_TASK DESCRIPTION_: Quote the listing below word for word, stopping after the line that contains "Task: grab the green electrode".

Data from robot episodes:
_ _ _
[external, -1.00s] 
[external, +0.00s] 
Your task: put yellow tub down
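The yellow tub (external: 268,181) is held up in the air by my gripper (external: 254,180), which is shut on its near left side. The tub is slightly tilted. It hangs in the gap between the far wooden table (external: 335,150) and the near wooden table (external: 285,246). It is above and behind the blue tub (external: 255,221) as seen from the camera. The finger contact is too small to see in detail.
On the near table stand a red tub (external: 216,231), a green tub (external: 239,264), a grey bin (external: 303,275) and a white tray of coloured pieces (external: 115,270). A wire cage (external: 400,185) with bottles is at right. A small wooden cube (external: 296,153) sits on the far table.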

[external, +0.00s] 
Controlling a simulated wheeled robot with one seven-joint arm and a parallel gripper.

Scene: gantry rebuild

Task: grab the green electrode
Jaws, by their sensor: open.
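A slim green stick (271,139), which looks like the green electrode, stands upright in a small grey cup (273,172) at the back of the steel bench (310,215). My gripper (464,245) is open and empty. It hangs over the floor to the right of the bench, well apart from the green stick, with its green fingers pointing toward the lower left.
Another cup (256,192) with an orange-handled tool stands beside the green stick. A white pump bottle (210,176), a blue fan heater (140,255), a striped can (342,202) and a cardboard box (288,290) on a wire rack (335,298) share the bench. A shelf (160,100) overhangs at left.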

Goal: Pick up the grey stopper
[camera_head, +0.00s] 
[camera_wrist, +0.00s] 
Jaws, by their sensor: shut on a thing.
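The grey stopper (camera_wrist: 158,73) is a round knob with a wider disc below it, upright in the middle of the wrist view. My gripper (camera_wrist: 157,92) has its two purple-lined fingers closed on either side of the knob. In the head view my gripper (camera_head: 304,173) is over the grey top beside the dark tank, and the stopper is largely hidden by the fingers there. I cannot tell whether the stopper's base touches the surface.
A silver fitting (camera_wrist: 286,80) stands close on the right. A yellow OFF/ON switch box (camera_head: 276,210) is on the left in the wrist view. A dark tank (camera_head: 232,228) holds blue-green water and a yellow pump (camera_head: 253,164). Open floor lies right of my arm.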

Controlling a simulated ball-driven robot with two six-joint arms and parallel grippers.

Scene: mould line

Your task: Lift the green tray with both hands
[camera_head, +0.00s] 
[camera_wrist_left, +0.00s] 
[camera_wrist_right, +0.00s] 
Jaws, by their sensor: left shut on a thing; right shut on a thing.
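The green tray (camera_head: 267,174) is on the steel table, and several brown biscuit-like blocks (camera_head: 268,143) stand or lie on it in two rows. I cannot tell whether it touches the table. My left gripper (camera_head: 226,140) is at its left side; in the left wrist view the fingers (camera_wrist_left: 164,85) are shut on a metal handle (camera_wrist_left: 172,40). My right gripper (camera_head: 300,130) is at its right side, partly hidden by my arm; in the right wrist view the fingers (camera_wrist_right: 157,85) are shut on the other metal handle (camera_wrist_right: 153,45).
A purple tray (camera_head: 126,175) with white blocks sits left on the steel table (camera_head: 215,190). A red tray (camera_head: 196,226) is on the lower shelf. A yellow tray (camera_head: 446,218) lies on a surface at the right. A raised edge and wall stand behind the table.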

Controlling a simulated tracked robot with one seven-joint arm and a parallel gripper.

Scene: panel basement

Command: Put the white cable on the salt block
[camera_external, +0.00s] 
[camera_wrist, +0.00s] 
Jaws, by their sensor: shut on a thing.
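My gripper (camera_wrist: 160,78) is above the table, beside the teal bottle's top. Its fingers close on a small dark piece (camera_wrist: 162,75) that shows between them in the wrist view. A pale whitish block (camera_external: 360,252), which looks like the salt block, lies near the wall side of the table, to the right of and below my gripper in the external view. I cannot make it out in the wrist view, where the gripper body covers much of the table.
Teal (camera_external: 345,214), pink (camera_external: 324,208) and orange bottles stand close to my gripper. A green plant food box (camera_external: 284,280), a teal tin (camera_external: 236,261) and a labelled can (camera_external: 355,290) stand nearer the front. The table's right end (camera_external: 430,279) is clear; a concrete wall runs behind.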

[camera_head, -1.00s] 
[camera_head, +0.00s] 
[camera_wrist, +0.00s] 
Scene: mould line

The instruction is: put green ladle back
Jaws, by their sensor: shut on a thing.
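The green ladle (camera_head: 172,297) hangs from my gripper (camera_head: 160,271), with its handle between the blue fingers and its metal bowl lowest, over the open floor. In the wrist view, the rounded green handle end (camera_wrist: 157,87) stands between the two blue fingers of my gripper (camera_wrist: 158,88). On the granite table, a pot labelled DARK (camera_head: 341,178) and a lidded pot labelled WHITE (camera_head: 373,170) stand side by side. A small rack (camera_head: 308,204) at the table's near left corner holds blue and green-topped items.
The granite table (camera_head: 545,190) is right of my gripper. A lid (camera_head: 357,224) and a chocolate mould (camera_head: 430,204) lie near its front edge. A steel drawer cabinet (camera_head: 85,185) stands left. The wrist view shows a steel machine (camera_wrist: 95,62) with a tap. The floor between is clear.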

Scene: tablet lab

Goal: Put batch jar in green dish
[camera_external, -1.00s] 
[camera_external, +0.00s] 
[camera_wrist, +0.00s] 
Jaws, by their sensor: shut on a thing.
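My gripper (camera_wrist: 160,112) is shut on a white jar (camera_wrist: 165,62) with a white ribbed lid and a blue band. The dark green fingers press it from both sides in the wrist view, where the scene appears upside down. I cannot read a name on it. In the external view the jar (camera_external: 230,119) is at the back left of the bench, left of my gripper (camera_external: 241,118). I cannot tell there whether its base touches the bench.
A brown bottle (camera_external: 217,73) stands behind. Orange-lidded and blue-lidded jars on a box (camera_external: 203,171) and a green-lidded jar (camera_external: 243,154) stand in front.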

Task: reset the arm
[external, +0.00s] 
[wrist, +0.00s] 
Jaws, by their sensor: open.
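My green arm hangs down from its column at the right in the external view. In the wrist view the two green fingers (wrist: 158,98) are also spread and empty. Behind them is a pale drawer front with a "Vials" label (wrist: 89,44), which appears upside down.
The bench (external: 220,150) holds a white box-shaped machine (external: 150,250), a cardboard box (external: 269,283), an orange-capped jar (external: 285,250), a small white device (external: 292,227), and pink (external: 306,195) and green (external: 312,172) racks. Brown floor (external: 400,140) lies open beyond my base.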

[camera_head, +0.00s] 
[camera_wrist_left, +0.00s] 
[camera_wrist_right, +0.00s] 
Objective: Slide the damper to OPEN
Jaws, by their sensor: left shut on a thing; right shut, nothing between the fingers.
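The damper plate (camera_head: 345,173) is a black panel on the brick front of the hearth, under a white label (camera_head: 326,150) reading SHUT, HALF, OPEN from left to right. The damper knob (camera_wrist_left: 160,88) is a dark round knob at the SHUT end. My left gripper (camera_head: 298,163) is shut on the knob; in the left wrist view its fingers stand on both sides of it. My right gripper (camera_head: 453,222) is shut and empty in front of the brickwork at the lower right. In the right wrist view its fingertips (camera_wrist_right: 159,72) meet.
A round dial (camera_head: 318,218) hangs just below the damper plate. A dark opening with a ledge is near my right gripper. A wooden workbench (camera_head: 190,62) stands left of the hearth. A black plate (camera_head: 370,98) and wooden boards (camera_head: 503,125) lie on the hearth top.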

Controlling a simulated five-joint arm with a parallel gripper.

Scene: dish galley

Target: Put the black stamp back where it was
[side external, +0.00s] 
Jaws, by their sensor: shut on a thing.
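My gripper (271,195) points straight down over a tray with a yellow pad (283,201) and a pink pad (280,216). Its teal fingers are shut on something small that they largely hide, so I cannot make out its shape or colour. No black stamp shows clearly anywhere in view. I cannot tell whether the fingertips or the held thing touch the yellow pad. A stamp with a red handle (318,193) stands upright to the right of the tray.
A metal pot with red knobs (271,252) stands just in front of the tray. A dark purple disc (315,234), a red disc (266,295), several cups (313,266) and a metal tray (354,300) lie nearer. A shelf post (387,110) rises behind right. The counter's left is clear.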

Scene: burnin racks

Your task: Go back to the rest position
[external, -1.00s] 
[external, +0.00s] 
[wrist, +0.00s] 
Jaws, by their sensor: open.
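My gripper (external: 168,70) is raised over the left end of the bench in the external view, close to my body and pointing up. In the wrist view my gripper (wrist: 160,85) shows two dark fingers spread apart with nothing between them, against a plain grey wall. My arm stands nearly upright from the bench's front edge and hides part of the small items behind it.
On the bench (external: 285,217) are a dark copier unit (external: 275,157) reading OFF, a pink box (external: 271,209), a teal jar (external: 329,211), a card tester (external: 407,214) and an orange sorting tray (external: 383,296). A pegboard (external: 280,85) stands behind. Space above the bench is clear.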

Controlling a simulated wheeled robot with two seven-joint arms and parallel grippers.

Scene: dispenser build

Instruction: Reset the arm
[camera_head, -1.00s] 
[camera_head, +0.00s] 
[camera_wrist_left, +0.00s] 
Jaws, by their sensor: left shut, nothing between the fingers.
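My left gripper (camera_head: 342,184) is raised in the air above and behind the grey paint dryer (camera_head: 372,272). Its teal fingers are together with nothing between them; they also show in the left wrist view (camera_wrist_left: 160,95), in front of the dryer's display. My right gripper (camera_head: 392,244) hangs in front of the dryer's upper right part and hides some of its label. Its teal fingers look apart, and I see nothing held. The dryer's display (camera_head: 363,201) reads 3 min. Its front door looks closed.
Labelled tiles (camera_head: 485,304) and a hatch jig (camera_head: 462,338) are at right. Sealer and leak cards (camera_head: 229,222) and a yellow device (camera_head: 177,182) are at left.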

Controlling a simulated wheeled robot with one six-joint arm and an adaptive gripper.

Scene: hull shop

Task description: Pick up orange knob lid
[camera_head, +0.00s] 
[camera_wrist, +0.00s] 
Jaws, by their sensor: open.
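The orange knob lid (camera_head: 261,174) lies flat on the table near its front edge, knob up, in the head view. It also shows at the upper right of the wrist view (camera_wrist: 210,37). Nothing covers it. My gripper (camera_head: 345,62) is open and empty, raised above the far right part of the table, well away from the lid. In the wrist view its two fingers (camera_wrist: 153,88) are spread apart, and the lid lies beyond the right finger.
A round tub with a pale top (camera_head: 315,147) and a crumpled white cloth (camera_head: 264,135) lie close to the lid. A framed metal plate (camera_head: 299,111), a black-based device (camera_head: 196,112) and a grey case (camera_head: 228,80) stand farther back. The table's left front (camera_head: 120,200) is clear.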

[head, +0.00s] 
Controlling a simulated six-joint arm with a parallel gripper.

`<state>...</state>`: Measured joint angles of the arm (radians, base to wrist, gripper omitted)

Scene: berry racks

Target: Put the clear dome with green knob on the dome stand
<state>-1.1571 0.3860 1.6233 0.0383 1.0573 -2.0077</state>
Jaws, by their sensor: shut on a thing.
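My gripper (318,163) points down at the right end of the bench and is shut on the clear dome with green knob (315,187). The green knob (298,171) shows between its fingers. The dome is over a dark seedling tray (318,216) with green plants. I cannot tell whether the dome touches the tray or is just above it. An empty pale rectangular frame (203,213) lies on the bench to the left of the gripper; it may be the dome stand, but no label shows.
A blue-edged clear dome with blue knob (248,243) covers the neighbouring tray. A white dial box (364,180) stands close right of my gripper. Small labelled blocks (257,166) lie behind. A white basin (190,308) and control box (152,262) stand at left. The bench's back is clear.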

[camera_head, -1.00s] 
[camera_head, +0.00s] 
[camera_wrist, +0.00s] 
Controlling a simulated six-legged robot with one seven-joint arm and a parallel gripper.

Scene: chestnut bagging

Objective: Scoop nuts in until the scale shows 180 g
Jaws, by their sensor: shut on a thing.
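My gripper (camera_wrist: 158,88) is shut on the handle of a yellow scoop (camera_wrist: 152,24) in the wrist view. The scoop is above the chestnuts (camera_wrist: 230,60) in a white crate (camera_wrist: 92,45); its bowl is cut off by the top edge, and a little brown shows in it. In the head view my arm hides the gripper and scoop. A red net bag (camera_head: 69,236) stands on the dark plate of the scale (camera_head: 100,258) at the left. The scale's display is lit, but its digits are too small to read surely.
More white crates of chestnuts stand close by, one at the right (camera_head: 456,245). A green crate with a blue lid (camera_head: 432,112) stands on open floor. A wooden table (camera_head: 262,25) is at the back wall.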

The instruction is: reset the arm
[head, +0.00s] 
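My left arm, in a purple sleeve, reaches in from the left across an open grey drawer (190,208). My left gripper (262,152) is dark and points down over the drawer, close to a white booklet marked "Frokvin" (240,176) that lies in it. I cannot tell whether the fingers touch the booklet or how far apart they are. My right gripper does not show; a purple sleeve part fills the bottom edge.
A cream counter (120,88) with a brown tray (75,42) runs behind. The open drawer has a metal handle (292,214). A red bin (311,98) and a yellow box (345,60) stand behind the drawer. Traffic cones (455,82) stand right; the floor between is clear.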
_ _ _
_EXERCISE SOLUTION_:
[external, -1.00s] 
[external, +0.00s] 
Your task: put yellow tub down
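The yellow tub (external: 268,181) is held up in the air by my gripper (external: 254,180), which is shut on its near left side. The tub is slightly tilted. It hangs in the gap between the far wooden table (external: 335,150) and the near wooden table (external: 285,246). It is above and behind the blue tub (external: 255,221) as seen from the camera. The finger contact is too small to see in detail.
On the near table stand a red tub (external: 216,231), a green tub (external: 239,264), a grey bin (external: 303,275) and a white tray of coloured pieces (external: 115,270). A wire cage (external: 400,185) with bottles is at right. A small wooden cube (external: 296,153) sits on the far table.

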[external, +0.00s] 
Controlling a simulated wheeled robot with one seven-joint arm and a parallel gripper.

Scene: gantry rebuild

Task: grab the green electrode

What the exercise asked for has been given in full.